Who's Your City?
By Richard Florida
In The World is Flat, Thomas Friedman outlined how globalization is providing growth opportunities throughout the developing world. But in Who's Your City by Richard Florida, the world is becoming both flatter and spikier at the same time. While routine manufacturing and service work is
increasingly globalized, high end creative work is increasingly focused in a handful of global mega-cities.
One of the major trends in the global age is the creation of the mega-city, the merging of cities into regional economies. Canada's economy is driven by two mega-regions: Buffalo - Toronto - Montreal, and Cascadia (of which Vancouver forms a part). In these regions is concentrated the majority of the nation's leading universities, high powered companies, educated workforces, research and development facilities and financial institutions.
These two mega-regions are two of roughly forty around the world, where a major portion of economic growth is taking place. Geographic concentration appears increasingly important in an age of fierce international competition.

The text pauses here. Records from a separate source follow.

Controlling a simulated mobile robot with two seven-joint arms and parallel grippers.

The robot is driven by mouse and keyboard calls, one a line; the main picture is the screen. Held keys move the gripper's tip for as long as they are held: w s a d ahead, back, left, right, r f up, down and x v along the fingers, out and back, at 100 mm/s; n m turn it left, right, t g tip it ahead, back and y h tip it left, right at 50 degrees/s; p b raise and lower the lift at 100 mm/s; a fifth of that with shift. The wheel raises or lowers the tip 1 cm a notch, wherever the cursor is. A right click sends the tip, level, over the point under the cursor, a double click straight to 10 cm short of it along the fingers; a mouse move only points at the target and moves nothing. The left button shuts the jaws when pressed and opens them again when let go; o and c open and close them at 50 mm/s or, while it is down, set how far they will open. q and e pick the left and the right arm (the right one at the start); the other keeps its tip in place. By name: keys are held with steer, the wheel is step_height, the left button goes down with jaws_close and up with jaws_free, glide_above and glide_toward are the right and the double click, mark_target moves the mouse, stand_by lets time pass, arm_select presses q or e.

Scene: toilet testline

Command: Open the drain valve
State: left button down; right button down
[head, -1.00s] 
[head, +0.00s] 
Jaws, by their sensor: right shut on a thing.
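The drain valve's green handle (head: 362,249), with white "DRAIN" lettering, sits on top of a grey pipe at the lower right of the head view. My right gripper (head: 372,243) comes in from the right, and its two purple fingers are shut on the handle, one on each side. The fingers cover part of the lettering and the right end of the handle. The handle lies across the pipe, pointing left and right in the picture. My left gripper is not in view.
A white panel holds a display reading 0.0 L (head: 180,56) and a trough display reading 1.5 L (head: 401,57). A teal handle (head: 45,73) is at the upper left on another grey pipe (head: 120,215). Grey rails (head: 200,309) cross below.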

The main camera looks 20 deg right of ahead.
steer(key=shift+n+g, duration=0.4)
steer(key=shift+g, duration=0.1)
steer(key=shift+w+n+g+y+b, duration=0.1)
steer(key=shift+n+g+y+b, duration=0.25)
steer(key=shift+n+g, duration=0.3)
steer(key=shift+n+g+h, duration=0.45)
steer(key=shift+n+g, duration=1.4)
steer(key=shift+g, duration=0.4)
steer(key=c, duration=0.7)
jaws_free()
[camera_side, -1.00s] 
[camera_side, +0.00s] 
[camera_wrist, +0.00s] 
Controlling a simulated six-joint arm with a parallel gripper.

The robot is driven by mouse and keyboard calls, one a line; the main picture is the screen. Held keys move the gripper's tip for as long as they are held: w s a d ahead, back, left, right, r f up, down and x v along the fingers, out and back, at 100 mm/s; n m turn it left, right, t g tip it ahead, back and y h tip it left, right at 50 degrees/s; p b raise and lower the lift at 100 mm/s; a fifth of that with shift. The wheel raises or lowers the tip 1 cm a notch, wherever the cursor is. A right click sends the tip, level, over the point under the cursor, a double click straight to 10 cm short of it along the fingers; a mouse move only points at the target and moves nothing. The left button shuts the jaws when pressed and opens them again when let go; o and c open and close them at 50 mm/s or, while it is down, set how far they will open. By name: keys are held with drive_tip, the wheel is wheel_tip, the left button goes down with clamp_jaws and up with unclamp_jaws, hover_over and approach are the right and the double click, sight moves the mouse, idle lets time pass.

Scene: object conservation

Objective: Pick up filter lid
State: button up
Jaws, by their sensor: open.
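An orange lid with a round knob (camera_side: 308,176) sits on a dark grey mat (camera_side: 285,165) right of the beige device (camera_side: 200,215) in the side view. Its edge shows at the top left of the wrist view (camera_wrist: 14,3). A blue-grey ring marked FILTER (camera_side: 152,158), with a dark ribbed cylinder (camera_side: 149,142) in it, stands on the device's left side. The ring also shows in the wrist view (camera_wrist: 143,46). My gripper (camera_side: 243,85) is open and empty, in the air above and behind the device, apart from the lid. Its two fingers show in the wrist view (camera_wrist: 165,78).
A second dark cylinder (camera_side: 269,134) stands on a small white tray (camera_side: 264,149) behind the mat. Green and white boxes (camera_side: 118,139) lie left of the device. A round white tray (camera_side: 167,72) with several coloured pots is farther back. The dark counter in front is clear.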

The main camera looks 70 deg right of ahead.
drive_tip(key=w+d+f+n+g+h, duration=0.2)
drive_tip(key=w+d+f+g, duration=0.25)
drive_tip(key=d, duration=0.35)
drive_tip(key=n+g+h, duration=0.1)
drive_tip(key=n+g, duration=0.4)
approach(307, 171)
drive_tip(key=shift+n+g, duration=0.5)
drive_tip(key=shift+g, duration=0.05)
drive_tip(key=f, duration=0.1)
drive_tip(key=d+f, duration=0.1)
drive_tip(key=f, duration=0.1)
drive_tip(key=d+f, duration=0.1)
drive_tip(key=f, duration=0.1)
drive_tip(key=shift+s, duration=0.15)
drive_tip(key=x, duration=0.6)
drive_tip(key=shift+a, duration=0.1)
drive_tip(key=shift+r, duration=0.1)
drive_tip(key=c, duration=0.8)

Innovation is feedstock of economic growth and regions that
attract a critical mass of high-end talent, have a major advantage in the world's global economy.

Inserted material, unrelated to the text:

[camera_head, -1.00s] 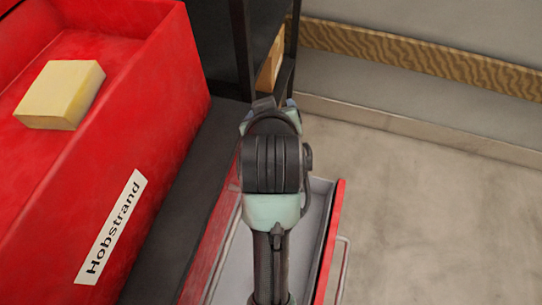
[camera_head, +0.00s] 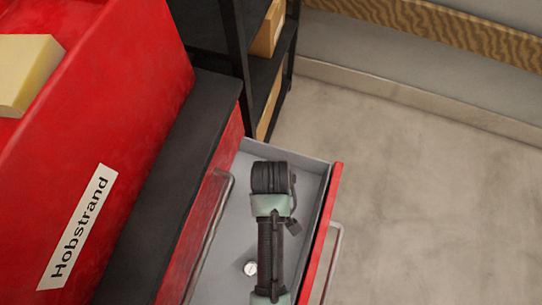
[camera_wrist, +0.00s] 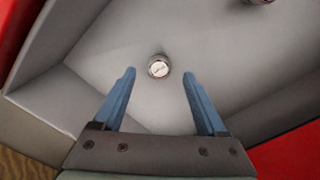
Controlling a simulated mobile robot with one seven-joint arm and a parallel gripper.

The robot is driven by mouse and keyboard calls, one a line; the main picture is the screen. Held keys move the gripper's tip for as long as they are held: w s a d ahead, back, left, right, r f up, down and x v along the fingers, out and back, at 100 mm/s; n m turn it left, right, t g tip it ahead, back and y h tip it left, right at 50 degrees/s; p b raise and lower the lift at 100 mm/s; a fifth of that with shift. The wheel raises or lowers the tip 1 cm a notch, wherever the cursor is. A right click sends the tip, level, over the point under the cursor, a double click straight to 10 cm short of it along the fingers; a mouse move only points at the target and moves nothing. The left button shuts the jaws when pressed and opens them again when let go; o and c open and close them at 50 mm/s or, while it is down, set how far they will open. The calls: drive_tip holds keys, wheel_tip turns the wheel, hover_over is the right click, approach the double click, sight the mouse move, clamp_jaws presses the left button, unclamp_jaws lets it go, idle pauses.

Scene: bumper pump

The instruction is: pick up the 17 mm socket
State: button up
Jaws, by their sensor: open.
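A small round metal socket (camera_wrist: 159,67) with a pale marked top stands on the grey drawer floor in the wrist view. Its marking is too small to read, so I cannot tell its size. My gripper (camera_wrist: 159,78) is open and empty, with its two blue fingers pointing toward the drawer floor, one on either side of the socket in the picture. A second socket (camera_wrist: 258,2) is cut off at the top right edge. In the head view a socket (camera_head: 250,268) lies left of my arm. I cannot tell which of the two it is. My arm hides the fingers there.
The open drawer (camera_head: 227,240) has grey walls and a red front (camera_head: 325,225) with a handle. A red toolbox (camera_head: 120,130) labelled Hobstrand stands to the left, with a yellow block (camera_head: 25,70) on it. A black shelf (camera_head: 262,85) stands behind. Floor at right is clear.

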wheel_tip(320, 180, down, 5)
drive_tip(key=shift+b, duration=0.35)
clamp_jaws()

Richard Florida argues that the global economy is increasingly characterized by four kinds of places: 1) highly innovative mega-cities, 2) global manufacturing and service centres, 3) global slums, and 4) rural areas with limited connection to the global economy.
On one hand, global mega-cities are increasingly interconnected by a global creative class of roughly 150 million people, who are internationally mobile and form their own global culture. People in places such as Hong Kong, London and New York have more in common with each other, than with other people in their own countries. (The recent elections in the United States clearly illustrate the growing gulf between the east and west coast cities, and the mid-west, where Americans in those regions have little in common in terms of world view. Another consequence of globalization is increased economic inequality, both between geographic areas and within them.)
On a more positive note, Richard Florida states that we have an unparalleled opportunity to choose where we live. Studies indicate that the value of seeing friends and relatives is often underrated. Moving for reasons of work is less important for people than for reasons of housing or family. The
author suggests that we choose places that match our personalities and life stages. He recommends that we get our priorities right, create a short-list of places to live, and explore the match between our personal needs and place.
Who's Your City? is descriptive of what is happening in the global economy yet highlights the choices we all possess in regard to where we want to live. Find this book in the adult non-fiction section of the Prince George Public Library.
- Reviewed by John Shepherd, former trustee for the Prince George Public
Library Board
Tales From Q School: Inside Golf's Fifth Major
By John Feinstein
Every fall, more than a thousand veterans and talented wannabes sweat through three stages of hell known as "Q School", the PGA Tour Qualifying tournament. They are vying for only thirty slots on the PGA tour that will make them possible stars, maybe millionaires, or just plain "earners". All
others are relegated to the Nationwide tour or lesser events, or must go through another Q School in another year. There is no other professional sport that demands such a gauntlet of psychological punishment before you are allowed the privilege of playing.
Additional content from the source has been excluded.